As a regional economic powerhouse, Guangdong has maintained stable growth, while other provinces like Hubei, Southwest China's Sichuan, and Central China's Henan have seen sustained economic vitality, Cao said.

"With the building of a unified national market, the supply chain, industrial chain and capital flows across the eastern and central and western regions are accelerating integration. The efficiency and quality of domestic economic circulation continues to rise and the allocation of market elements continues to improve, which provide robust support for China's economic transformation and high-quality development," Cao said, expressing optimism for the country's economic growth in the second half.

According to data released by the National Bureau of Statistics (NBS) on July 15, China's GDP grew 5.3 percent year-on-year in the first half of 2025 and 5.2 percent year-on-year in the second quarter.

Analysts noted that by steadfastly advancing high-quality development and steadily expanding high-level opening-up, the Chinese economy has demonstrated strong resilience, providing a reliable driving force for global economic growth.

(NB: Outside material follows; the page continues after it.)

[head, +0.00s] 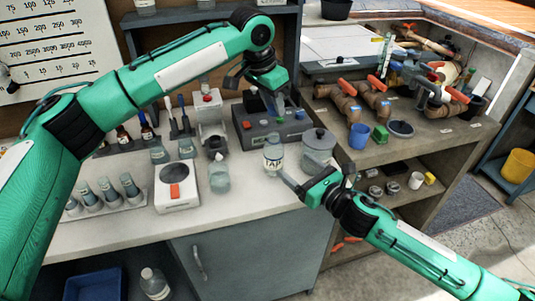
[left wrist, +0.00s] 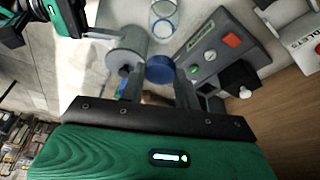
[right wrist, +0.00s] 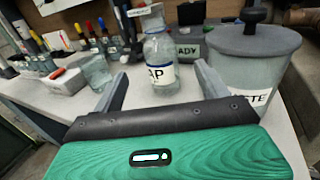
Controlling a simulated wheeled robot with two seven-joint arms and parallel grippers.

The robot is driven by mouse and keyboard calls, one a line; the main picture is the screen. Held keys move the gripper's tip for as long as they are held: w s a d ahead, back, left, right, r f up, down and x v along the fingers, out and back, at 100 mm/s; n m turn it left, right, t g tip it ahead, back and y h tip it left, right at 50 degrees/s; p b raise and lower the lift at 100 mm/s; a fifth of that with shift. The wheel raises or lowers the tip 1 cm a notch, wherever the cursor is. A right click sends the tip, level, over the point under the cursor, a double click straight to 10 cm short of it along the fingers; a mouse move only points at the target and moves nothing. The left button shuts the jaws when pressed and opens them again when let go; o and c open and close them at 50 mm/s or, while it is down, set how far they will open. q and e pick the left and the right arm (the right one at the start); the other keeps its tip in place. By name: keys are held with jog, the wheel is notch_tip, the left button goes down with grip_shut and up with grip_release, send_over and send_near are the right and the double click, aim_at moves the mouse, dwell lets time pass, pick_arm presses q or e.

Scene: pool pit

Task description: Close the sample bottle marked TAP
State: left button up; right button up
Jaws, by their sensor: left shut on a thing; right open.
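The clear bottle marked TAP (head: 273,158) stands upright on the bench with its mouth uncovered. It also shows in the left wrist view (left wrist: 163,22) and the right wrist view (right wrist: 160,62). My left gripper (head: 278,106) is shut on a blue cap (left wrist: 160,69), held above the bench behind the bottle in the head view. My right gripper (head: 296,184) is open beside the bottle, low over the front of the bench. In the right wrist view the bottle stands ahead between the spread fingers (right wrist: 160,90); I cannot tell whether they touch it.
A grey lidded waste pot (head: 319,148) stands close right of the bottle. A dark box with red and green buttons (head: 262,133) is behind. Another glass vessel (head: 219,177) and a white scale (head: 177,190) stand left.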

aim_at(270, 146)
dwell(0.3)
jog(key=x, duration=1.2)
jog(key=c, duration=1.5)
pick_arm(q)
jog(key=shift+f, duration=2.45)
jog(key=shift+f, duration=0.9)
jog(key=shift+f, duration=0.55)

"Amid complex global challenges, domestic demand has become the core growth driver for the Chinese economy, with final consumption expenditure contributing 52 percent to GDP growth, while exports achieved 7.2 percent year-on-year growth in the yuan terms through diversified market strategies," An Yun, deputy general manager at Schroders Fund Management, told the Global Times on Monday.

Notably, the cultivation of new quality productive forces yielded substantial results, with the output of high-tech industries recording 9.5 percent growth in the first half, further optimizing the economic structure, An said.

"Given the central government's ample policy reserves, China is expected to achieve its annual GDP growth target of about 5 percent for 2025," he said.

The People's Bank of China (PBC), the country's central bank, said on Monday that the one-year loan prime rate (LPR), a market-based benchmark lending rate, came in at 3 percent, unchanged from the previous month.

The over-five-year LPR, on which many lenders base their mortgage rates, also remained unchanged from the previous reading of 3.5 percent, according to the PBC.

"There is a higher possibility for the PBC to cut reserve requirement ratios and interest rates in the third or fourth quarter this year. The LPR is expected to be lowered accordingly so as to support stable credit expansion," Wen Bin, chief economist at China Minsheng Bank, told the Global Times on Monday.

In addition, the country's fiscal, industrial, and consumption policies will be maintained in the second half of the year to jointly stimulate the supply and demand dynamics, facilitate a moderate recovery of inflation, and gradually smoothen the circulation from production to consumption, Wen said.